I understood most of this material in my first reading of the text, but was confused at a couple of levels. First, it was very unclear from the text which words are intended to be spoken “in real life” from one character to another, which are spoken “in the game”, and which are spoken as an aside to the theatrical audience. Often a single speaker turn contains two or three of these, with no stage directions indicating which words belong in which frame. Some critics assert this is a deliberate editing choice intended to give to a reader the same ambiguity between fantasy and reality that a spectator would have watching the show, and that the characters have in their fictional lives.
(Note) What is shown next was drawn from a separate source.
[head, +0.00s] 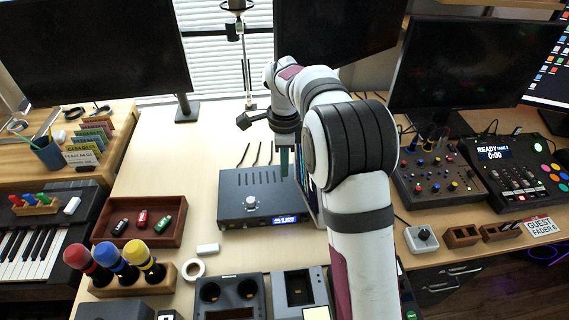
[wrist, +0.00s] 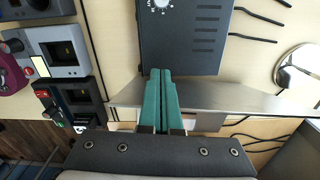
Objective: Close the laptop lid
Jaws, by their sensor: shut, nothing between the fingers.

Second, there are definitely sexual undercurrents in many of the interactions between Claire and Solange, but my French is not strong enough to know where the subtext is glaringly obvious, where the meaning is more implicit, and where I invented hidden meaning when none exists. So, my next stop was to watch a performance of the play.

Kitchen gloves are all he’s wearing …

The performance listed in the course materials is a professionally filmed recording of a 2011 production directed by Jacques Vincey. I watched it (text in hand) and got a very different sense of the play than I had by simply reading it. The print edition I have begins with a five page note from the author: Comment jouer «Les Bonnes» (“How to perform The Maids”). It declares that the atmosphere should be furtive and that the maids should be proper, yet still sexual, but not overtly erotic. The author also acknowledges that the dialogue may not be a realistic representation of how maids talk when they aren’t observed, but asserts that when he goes to the theater he wants to see himself on stage, stripped of conventions and niceties, naked. Director Jacques Vincey decided to start his 2011 production with an abridged version of this note recited by a completely naked man who does not otherwise figure in the rest of the show (though I believe he participates later as clothed stage hand). This introductory scene is presumably why the video merits a YouTube warning “This video contains content that may be offensive to some viewers. Are you sure you want to proceed?”, which also prevents it from being embedded on this page. You’ll have to click the link if you want to see stage directions recited nude.

The Jacques Vincey production is highly stylized with stark sets, dark lighting, minimal costuming, and eerie music. Almost all props are absent, replaced by pantomime. Many lines are spoken slowly with an emotionless, dispassionate affect, while others are delivered in a stentorian shout. I don’t know enough to be confident that labeling this production “avant garde” is formally accurate, but that description will give a non-professional the right impression. I came away from watching it with the thought “Ah, I see, that’s what this play is. An abstract psycho-drama infused with social commentary, class politics, and post-war despair. Got it.”

Only it turns out, this description is heavily influenced by the directorial choices of the production. I was fortunate enough to wonder if this is how it’s always played and looked for other recording of other productions. I found dozens of them on the web, both complete shows and excerpts. They illustrate a wide range of stylistic interpretations of the text, among which Jacques Vincey’s is an outlier. There are productions with more traditional, fully realized sets, props, and costumes. There are productions with less overtly deranged portrayals of Claire and Solange. There are productions where the maids are younger or prettier, ones where Madame is more natural or more horrible, ones that emphasize or ignore the sexual tension in Claire and Solange’s play-acting. There are productions set in prison. By far the oddest one I found was a production by Centaur Theater where the actors are on horses most of the time.

Centaur Theater presents «Les Bonnes»
Must watch: equestrian acting at its finest

All in all Les Bonnes (and Jacques Vincey’s production) was an unusual and satisfying first dish in the nine course meal that I’ve ordered for myself. And I’ve been reminded that not only must one not judge a book by its cover, but one must also not judge a classic play by just one of its productions.